Understand before you own.
If you cannot explain what a company does to make money in two sentences, you do not understand it well enough to own it. This is not about intelligence — it is about honesty. The most common investing mistake is not picking the wrong stock; it is buying a story instead of a business.
The price you pay is the return you get.
A great business bought at a terrible price is a bad investment. A mediocre business bought at a very cheap price can be excellent. The relationship between price and value is the most underappreciated concept in retail investing. We build tools — DCF, peer comparison, reverse valuation — to help you think about price, not just quality.
Risk is not volatility. Risk is permanent loss of capital.
Modern finance defines risk as price swings. We do not. A stock that falls 40% and recovers is not risky — it is uncomfortable. A business that loses your capital permanently is risky. Understock focuses on permanent risk: too much debt, deteriorating competitive position, management that does not allocate capital well.
Write your thesis before you buy.
The conviction journal exists for one reason: most investors cannot articulate why they bought something. Without a written thesis, every news headline becomes a reason to sell. With one, you have a reference point that is immune to noise. Write down the three reasons you believe in the business. Write down what would change your mind.

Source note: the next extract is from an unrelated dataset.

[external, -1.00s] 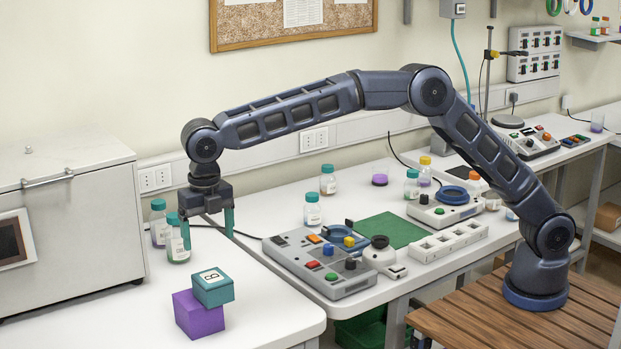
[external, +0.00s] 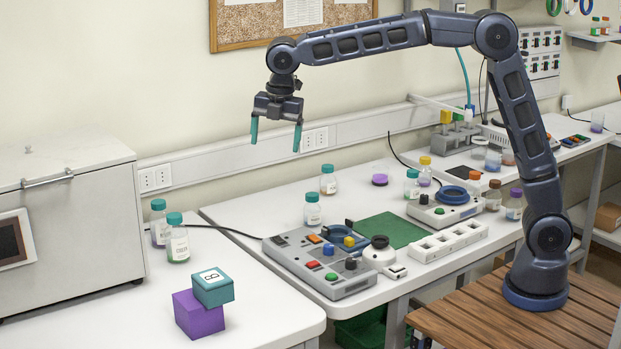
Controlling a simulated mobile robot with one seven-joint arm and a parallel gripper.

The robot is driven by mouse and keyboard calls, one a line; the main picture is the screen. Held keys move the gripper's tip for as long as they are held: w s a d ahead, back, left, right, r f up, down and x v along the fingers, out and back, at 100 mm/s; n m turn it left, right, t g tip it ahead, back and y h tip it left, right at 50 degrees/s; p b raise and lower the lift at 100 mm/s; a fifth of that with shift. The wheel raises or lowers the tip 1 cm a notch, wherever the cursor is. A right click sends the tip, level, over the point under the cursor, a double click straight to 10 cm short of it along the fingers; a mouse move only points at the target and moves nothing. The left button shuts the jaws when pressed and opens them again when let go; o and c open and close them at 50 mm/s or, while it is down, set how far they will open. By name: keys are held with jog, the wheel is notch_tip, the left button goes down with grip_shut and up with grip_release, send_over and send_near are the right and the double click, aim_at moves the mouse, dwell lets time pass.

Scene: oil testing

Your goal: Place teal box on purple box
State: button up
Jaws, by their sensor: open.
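The teal box (external: 214,292), with a white label on its top, rests on the purple box (external: 199,317). It sits a little to the right and is turned relative to the box below, with part of the purple top left bare. Both stand near the front of the left white table. My gripper (external: 276,140) is open and empty, with its two teal fingers pointing down. It is high above the tables, up and to the right of the boxes, well apart from them.
Two teal-capped bottles (external: 177,240) stand behind the boxes, beside a large white cabinet (external: 70,225). A grey control panel (external: 325,262), a green mat (external: 392,231) and several bottles occupy the right table. The left table's front is mostly clear.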

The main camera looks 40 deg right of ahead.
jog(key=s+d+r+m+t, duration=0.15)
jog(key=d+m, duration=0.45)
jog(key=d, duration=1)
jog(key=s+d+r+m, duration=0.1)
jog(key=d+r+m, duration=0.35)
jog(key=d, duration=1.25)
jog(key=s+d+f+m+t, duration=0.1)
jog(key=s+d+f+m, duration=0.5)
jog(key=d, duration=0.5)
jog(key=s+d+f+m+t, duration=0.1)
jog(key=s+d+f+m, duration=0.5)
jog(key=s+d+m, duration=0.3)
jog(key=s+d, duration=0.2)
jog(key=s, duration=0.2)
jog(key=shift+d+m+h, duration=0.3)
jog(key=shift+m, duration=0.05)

Patience is a competitive advantage.
Most market participants are optimising for next quarter. A retail investor with a 5–10 year horizon is playing a different game. The impatient investor is not your competition — they are your opportunity. When panic selling creates prices disconnected from fundamentals, patience and preparation are the edge.
Diversification protects against ignorance.

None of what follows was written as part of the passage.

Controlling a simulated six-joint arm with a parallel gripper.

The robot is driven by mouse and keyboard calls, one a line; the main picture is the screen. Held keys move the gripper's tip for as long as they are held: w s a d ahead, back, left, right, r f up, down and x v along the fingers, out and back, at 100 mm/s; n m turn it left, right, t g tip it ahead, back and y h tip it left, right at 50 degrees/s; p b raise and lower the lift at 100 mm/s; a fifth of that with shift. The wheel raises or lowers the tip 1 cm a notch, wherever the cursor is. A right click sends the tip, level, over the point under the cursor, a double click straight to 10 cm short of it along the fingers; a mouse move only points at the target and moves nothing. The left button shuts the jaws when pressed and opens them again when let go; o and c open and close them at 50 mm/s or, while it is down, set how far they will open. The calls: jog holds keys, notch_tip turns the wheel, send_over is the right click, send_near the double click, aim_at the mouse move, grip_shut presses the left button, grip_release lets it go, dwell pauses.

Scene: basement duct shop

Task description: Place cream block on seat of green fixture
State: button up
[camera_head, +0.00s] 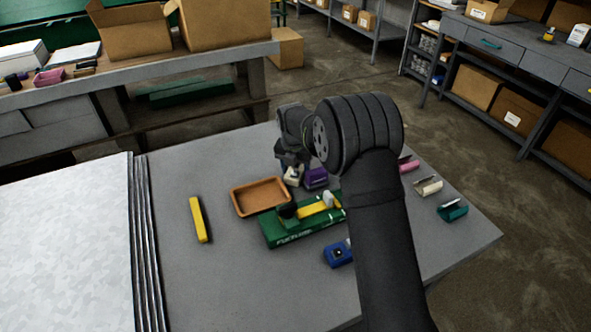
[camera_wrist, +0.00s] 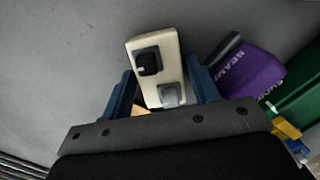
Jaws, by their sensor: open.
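The cream block (camera_wrist: 171,48), with a black square knob and a grey piece on top, lies between the blue fingers of my open gripper (camera_wrist: 163,75) in the wrist view. In the head view the cream block (camera_head: 293,178) shows just below my gripper (camera_head: 291,160). I cannot tell whether the fingers touch it. The green fixture (camera_head: 290,236) stands in front of it on the table, with a yellow part and a black knob on top. My arm hides its right end. A corner of the green fixture (camera_wrist: 298,102) shows in the wrist view.
A purple block (camera_wrist: 248,72) sits close right of the cream block. An orange tray (camera_head: 236,203), a yellow bar (camera_head: 199,220) and a blue block (camera_head: 337,254) lie nearby. Pink (camera_head: 409,166), another cream (camera_head: 430,188) and teal (camera_head: 453,211) pieces stand right. Stacked metal sheets (camera_head: 70,240) fill the left.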

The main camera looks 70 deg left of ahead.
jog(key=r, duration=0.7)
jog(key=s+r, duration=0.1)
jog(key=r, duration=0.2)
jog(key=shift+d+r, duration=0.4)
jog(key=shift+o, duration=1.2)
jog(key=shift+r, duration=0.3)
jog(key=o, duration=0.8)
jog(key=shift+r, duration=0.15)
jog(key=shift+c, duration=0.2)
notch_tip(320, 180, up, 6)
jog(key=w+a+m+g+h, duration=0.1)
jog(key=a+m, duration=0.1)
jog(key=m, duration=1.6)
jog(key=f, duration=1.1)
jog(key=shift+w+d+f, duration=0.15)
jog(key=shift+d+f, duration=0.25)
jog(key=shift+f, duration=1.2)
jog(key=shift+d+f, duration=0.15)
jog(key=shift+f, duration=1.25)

Warren Buffett said concentration is for experts who know what they own. We agree — but most people do not know what they own. Until you have read annual reports, understood the competitive dynamics, and stress-tested your thesis on at least a dozen companies, diversification is not a weakness. It is prudent.
Start with one company.
Pick a business you actually understand — a brand you use, a sector you work in. Read the analysis. Write your thesis.